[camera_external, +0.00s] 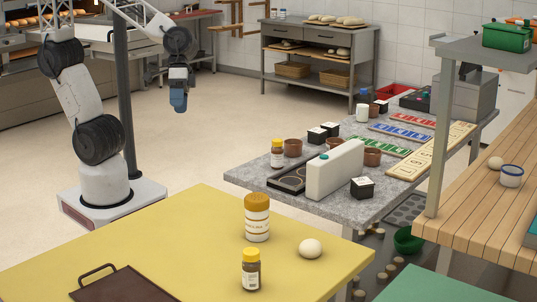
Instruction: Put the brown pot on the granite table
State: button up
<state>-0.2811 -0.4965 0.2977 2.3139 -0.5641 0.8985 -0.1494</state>
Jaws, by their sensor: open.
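The granite table (246,172) is a grey speckled table right of centre. Small brown pots stand on it: one (293,148) behind the black tray, one (372,157) right of the white jug, and what looks like another (382,107) farther back. My gripper (179,106) hangs pointing down over the open floor, left of the granite table and well apart from it. It is open, with a blue end and nothing visibly held; the gap between its fingers is hard to make out.
The white jug (335,170), a black tray (286,180), small black boxes (362,188) and a brown bottle (277,153) crowd the granite table's near end. The yellow table (150,235) in front holds jars and a bun (310,248). A dark post (125,100) stands beside my arm.

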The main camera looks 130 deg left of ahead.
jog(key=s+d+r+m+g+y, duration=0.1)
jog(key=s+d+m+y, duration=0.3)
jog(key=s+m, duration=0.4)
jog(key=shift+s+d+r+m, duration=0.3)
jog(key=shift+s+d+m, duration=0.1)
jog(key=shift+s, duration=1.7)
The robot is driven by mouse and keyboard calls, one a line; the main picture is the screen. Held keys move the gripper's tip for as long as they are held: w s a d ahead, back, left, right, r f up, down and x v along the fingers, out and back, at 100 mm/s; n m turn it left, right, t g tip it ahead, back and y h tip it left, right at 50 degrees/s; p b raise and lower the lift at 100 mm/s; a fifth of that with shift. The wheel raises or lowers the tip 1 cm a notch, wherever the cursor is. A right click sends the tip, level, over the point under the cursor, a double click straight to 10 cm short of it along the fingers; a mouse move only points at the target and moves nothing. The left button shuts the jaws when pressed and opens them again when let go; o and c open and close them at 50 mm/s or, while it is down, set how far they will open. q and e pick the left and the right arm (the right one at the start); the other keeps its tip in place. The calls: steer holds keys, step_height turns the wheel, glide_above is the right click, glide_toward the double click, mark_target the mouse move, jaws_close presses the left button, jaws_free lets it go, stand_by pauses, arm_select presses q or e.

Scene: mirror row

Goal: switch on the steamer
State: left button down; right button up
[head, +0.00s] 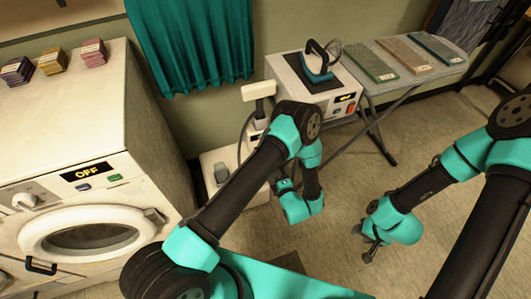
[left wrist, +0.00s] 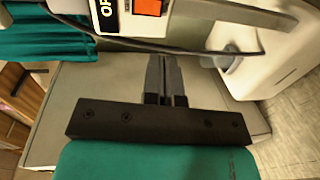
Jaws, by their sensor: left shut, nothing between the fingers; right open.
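The upright white appliance, which looks like the steamer, has a white head (head: 258,90), a dark hose and a low white base (head: 220,200) on the floor. My left arm covers part of it. In the left wrist view, a panel with a partly cut-off display (left wrist: 104,15) reading "OF" and an orange rocker switch (left wrist: 148,6) shows at the top edge. I cannot tell for sure which appliance it belongs to. My left gripper (head: 281,186) is shut and empty; its fingers (left wrist: 164,62) are below the switch in that picture. My right gripper (head: 368,246) is open and empty above the floor.
A white box (head: 285,70) bears an iron (head: 318,68), an "OFF" display and a red switch (head: 350,108). An ironing board (head: 450,65) stands beside it. A washing machine (head: 60,130) reading "OFF" is at left. A dark cable (left wrist: 150,45) crosses near my left fingers.

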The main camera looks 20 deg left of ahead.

+++++

- EXERCISE TASK
Each entry shown above must be quoted exactly, with its pictures left out.

- RESULT OF THE EXERCISE
[camera_external, +0.00s] 
Instruction: Put the brown pot on the granite table
State: button up
<state>-0.2811 -0.4965 0.2977 2.3139 -0.5641 0.8985 -0.1494</state>
Jaws, by their sensor: open.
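The granite table (246,172) is a grey speckled table right of centre. Small brown pots stand on it: one (293,148) behind the black tray, one (372,157) right of the white jug, and what looks like another (382,107) farther back. My gripper (179,106) hangs pointing down over the open floor, left of the granite table and well apart from it. It is open, with a blue end and nothing visibly held; the gap between its fingers is hard to make out.
The white jug (335,170), a black tray (286,180), small black boxes (362,188) and a brown bottle (277,153) crowd the granite table's near end. The yellow table (150,235) in front holds jars and a bun (310,248). A dark post (125,100) stands beside my arm.

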The main camera looks 130 deg left of ahead.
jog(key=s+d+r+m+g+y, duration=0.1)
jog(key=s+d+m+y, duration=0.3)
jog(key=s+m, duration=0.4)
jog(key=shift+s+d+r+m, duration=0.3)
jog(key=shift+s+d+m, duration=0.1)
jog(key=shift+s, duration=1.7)
The robot is driven by mouse and keyboard calls, one a line; the main picture is the screen. Held keys move the gripper's tip for as long as they are held: w s a d ahead, back, left, right, r f up, down and x v along the fingers, out and back, at 100 mm/s; n m turn it left, right, t g tip it ahead, back and y h tip it left, right at 50 degrees/s; p b raise and lower the lift at 100 mm/s; a fifth of that with shift. The wheel raises or lowers the tip 1 cm a notch, wherever the cursor is. A right click sends the tip, level, over the point under the cursor, a double click straight to 10 cm short of it along the fingers; a mouse move only points at the target and moves nothing. The left button shuts the jaws when pressed and opens them again when let go; o and c open and close them at 50 mm/s or, while it is down, set how far they will open. q and e pick the left and the right arm (the right one at the start); the other keeps its tip in place. The calls: steer holds keys, step_height turns the wheel, glide_above is the right click, glide_toward the double click, mark_target the mouse move, jaws_close presses the left button, jaws_free lets it go, stand_by pauses, arm_select presses q or e.

Scene: mirror row

Goal: switch on the steamer
State: left button down; right button up
[head, +0.00s] 
[left wrist, +0.00s] 
Jaws, by their sensor: left shut, nothing between the fingers; right open.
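The upright white appliance, which looks like the steamer, has a white head (head: 258,90), a dark hose and a low white base (head: 220,200) on the floor. My left arm covers part of it. In the left wrist view, a panel with a partly cut-off display (left wrist: 104,15) reading "OF" and an orange rocker switch (left wrist: 148,6) shows at the top edge. I cannot tell for sure which appliance it belongs to. My left gripper (head: 281,186) is shut and empty; its fingers (left wrist: 164,62) are below the switch in that picture. My right gripper (head: 368,246) is open and empty above the floor.
A white box (head: 285,70) bears an iron (head: 318,68), an "OFF" display and a red switch (head: 350,108). An ironing board (head: 450,65) stands beside it. A washing machine (head: 60,130) reading "OFF" is at left. A dark cable (left wrist: 150,45) crosses near my left fingers.

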The main camera looks 20 deg left of ahead.

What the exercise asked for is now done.